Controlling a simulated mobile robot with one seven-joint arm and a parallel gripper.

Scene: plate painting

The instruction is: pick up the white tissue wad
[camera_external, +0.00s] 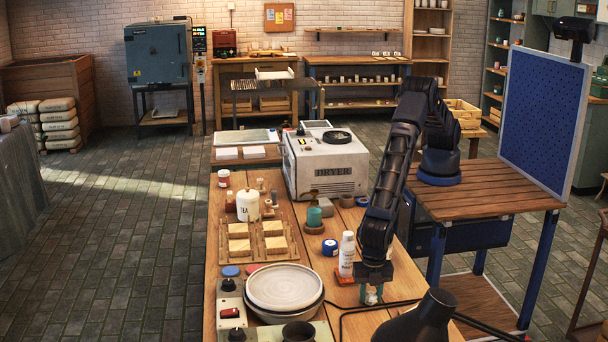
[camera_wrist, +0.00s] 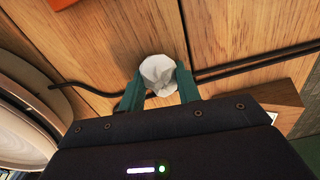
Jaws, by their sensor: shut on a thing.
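The white tissue wad (camera_wrist: 158,74) is a small crumpled ball. It sits between the two green fingertips of my gripper (camera_wrist: 159,92) in the wrist view, and the fingers are shut on it. In the external view my gripper (camera_external: 371,294) points down near the front right of the wooden table, with the wad (camera_external: 372,298) showing small and pale between the fingers. Whether the wad touches the table is hard to tell.
White plates (camera_external: 285,286) are stacked left of my gripper. A white bottle (camera_external: 347,254) stands close behind it on the left. A black cable (camera_wrist: 235,69) runs across the table by the wad. A black rounded object (camera_external: 425,318) stands in the right foreground.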

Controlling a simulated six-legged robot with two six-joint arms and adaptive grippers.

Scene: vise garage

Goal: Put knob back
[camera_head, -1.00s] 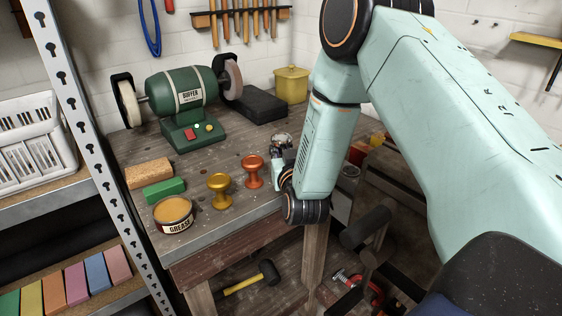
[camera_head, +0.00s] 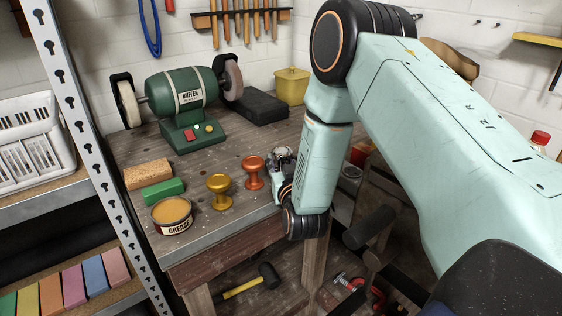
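Two knobs stand upright on the workbench (camera_head: 150,222) near its front edge. One is a gold knob (camera_head: 219,191) and the other is an orange copper knob (camera_head: 253,172) to its right. My right arm comes in from the right, and its wrist hangs at the bench's front right corner. My right gripper (camera_head: 281,160) is just right of the orange knob, partly hidden by the wrist. I cannot tell its finger opening or whether it touches the knob. My left gripper is out of view.
A grease tin (camera_head: 172,215), a green block (camera_head: 164,190) and a cork block (camera_head: 149,174) lie left of the knobs. A green buffer (camera_head: 185,100) stands behind. A yellow pot (camera_head: 292,86) stands at the back. A metal shelf post (camera_head: 88,140) rises at the left.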

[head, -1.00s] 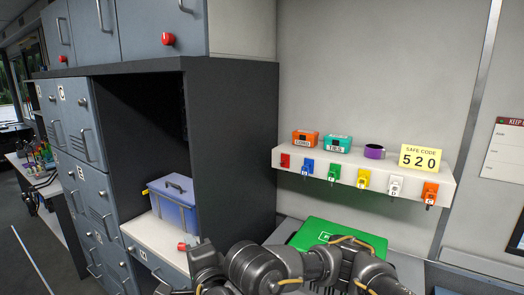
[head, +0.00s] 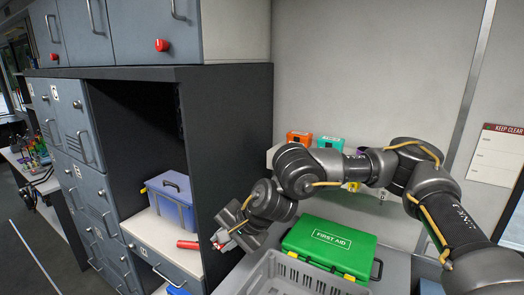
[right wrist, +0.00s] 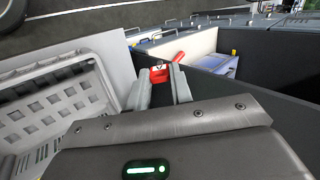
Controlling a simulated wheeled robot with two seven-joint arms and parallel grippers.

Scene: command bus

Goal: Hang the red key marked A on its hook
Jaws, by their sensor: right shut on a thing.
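My right gripper (head: 220,241) is shut on the red key (head: 219,238), in front of the open locker bay. In the right wrist view the key's red tag (right wrist: 158,75) with a white mark sits between the two fingertips (right wrist: 159,82). The letter is too small to read. The white hook rack (head: 271,157) on the back wall is mostly hidden behind my right arm. A yellow tag (head: 353,186) shows below the arm. The red key's hook cannot be seen. My left gripper is not in view.
A red cylinder (head: 188,244) and a blue box (head: 170,200) are on the bay's white shelf. A green first aid case (head: 330,246) and a grey slotted crate (head: 290,277) stand below the rack.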

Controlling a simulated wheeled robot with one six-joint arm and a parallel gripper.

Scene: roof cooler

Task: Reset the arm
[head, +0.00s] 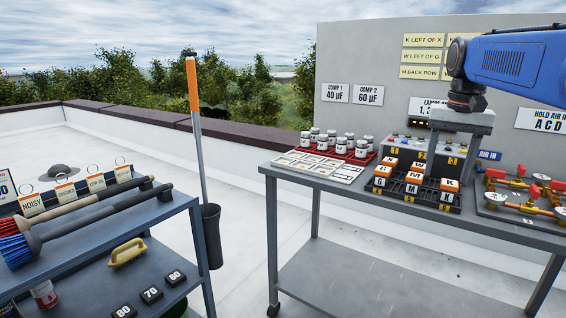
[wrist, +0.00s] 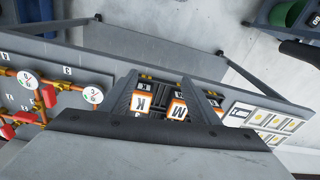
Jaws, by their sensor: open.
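My gripper (head: 455,165) is open and points down over the right-hand table, above a black rack (head: 400,200) of orange-and-white lettered blocks. In the wrist view my gripper (wrist: 161,80) has its fingers spread, with the K block (wrist: 142,103) and the M block (wrist: 177,108) showing between them. The fingers hold nothing that I can see. The head view shows the M block (head: 413,177) and the W block (head: 417,163) in the rack. Whether a finger touches a block, I cannot tell.
White jars stand on a red tray (head: 370,159) left of the rack, behind a white card (head: 310,170). Copper pipework with gauges (head: 525,190) lies to the right. A grey signboard (head: 345,60) rises behind. The left cart (head: 110,245) holds brushes.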

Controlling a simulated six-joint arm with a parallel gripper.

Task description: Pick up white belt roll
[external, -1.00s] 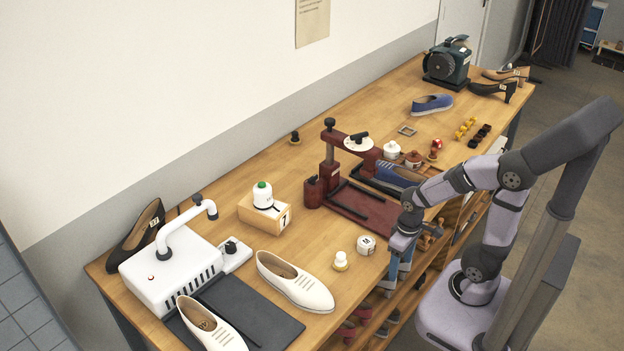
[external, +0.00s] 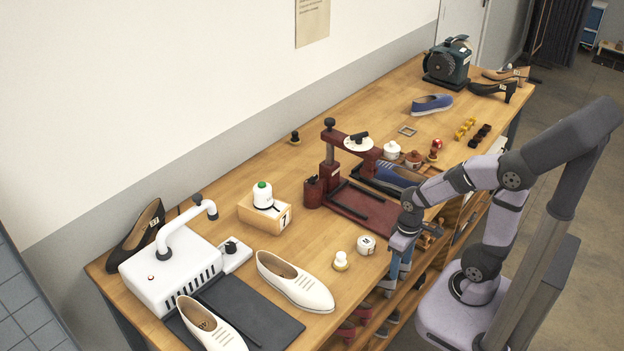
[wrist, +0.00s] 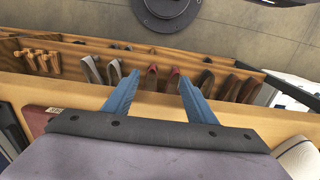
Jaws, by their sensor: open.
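A small white roll-like block with dark marks (external: 366,245) sits near the table's front edge. It looks most like the white belt roll, but I cannot be sure at this size. My gripper (external: 399,270) is to its right in the external view, pointing down at the front edge, apart from it. In the wrist view my gripper (wrist: 158,98) shows two blue fingers spread wide with nothing between them. I cannot make out the roll in the wrist view.
A dark red press (external: 365,212) stands behind, and a white shoe (external: 295,281) lies to the left. A shelf with several shoes (wrist: 152,75) lies below the table edge.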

▬▬▬▬▬▬

Reproduce each line of the entries in which the word "grippers" is found.

Controlling a simulated six-legged robot with two six-joint arms and adaptive grippers.
Controlling a simulated wheeled robot with two seven-joint arms and parallel grippers.

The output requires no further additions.